▸ Problem
Return the material word for word. Do not include pictures.

▸ Given data
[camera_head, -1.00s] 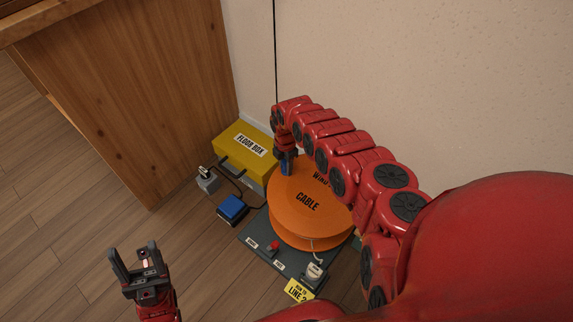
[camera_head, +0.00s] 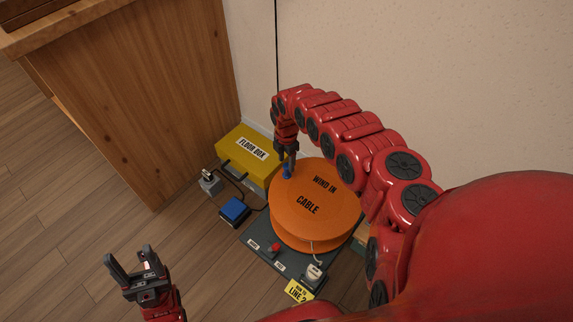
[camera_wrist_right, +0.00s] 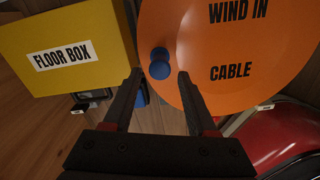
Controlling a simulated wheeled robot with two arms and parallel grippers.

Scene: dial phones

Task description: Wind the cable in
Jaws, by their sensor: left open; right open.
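The orange cable reel (camera_head: 318,210), marked "WIND IN" and "CABLE", sits on a dark base plate (camera_head: 262,238) on the floor. A blue knob (camera_head: 287,174) stands near the reel's far-left rim. In the right wrist view the knob (camera_wrist_right: 159,65) shows just beyond my open fingertips, roughly between their lines. My right gripper (camera_head: 286,158) is open and empty above the knob. A light cable with a white plug (camera_head: 314,271) hangs at the reel's front. My left gripper (camera_head: 130,262) is open and empty over the floor, well left of the reel.
A yellow floor box (camera_head: 247,152) stands behind and left of the reel, against the wall. A grey plug (camera_head: 210,182) and a blue box (camera_head: 235,211) lie beside it. The base carries a red button (camera_head: 275,247) and a yellow tag (camera_head: 298,291). A wooden cabinet (camera_head: 140,100) stands at left.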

▸ Response
[camera_head, -1.00s] 
[camera_head, +0.00s] 
[camera_wrist_right, +0.00s] 
Controlling a simulated wheeled robot with two arms and parallel grippers.

Scene: dial phones

Task description: Wind the cable in
Jaws, by their sensor: left open; right open.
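The orange cable reel (camera_head: 318,210), marked "WIND IN" and "CABLE", sits on a dark base plate (camera_head: 262,238) on the floor. A blue knob (camera_head: 287,174) stands near the reel's far-left rim. In the right wrist view the knob (camera_wrist_right: 159,65) shows just beyond my open fingertips, roughly between their lines. My right gripper (camera_head: 286,158) is open and empty above the knob. A light cable with a white plug (camera_head: 314,271) hangs at the reel's front. My left gripper (camera_head: 130,262) is open and empty over the floor, well left of the reel.
A yellow floor box (camera_head: 247,152) stands behind and left of the reel, against the wall. A grey plug (camera_head: 210,182) and a blue box (camera_head: 235,211) lie beside it. The base carries a red button (camera_head: 275,247) and a yellow tag (camera_head: 298,291). A wooden cabinet (camera_head: 140,100) stands at left.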

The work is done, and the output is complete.